■ Work to complete ■
Print out every line, exactly as written.

----

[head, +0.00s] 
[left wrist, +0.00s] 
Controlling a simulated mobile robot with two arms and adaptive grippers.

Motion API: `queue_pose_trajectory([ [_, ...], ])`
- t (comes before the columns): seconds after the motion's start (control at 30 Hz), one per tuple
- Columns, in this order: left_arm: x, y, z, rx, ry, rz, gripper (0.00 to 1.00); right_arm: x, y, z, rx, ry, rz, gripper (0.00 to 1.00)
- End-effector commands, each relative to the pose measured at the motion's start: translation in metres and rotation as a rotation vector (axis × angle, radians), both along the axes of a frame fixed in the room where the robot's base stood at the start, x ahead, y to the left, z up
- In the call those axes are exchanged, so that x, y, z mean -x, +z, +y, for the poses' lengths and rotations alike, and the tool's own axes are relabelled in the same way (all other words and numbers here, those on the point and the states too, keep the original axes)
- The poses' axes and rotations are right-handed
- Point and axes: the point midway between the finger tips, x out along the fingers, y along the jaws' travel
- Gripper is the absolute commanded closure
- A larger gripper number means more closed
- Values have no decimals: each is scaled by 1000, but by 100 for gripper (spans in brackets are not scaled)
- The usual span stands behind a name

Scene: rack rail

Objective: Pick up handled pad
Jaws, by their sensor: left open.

----

■ Final result ■
[head, +0.00s] 
[left wrist, +0.00s] 
Controlling a simulated mobile robot with two arms and adaptive grippers.

Motion API: `queue_pose_trajectory([ [_, ...], ])`
- t (comes before the columns): seconds after the motion's start (control at 30 Hz), one per tuple
- Columns, in this order: left_arm: x, y, z, rx, ry, rz, gripper (0.00 to 1.00); right_arm: x, y, z, rx, ry, rz, gripper (0.00 to 1.00)
- End-effector commands, each relative to the pose measured at the motion's start: translation in metres and rotation as a rotation vector (axis × angle, radians), both along the axes of a frame fixed in the room where the robot's base stood at the start, x ahead, y to the left, z up
- In the call those axes are exchanged, so that x, y, z mean -x, +z, +y, for the poses' lengths and rotations alike, and the tool's own axes are relabelled in the same way (all other words and numbers here, those on the point and the states too, keep the original axes)
- The poses' axes and rotations are right-handed
- Point and axes: the point midway between the finger tips, x out along the fingers, y along the jaws' travel
- Gripper is the absolute commanded closure
- A larger gripper number means more closed
- Values have no decimals: each is scaled by 1000, but by 100 for gripper (spans in brackets are not scaled)
- The usual span stands behind a name

Scene: rack rail

Objective: Pick up handled pad
Jaws, by their sensor: left open.

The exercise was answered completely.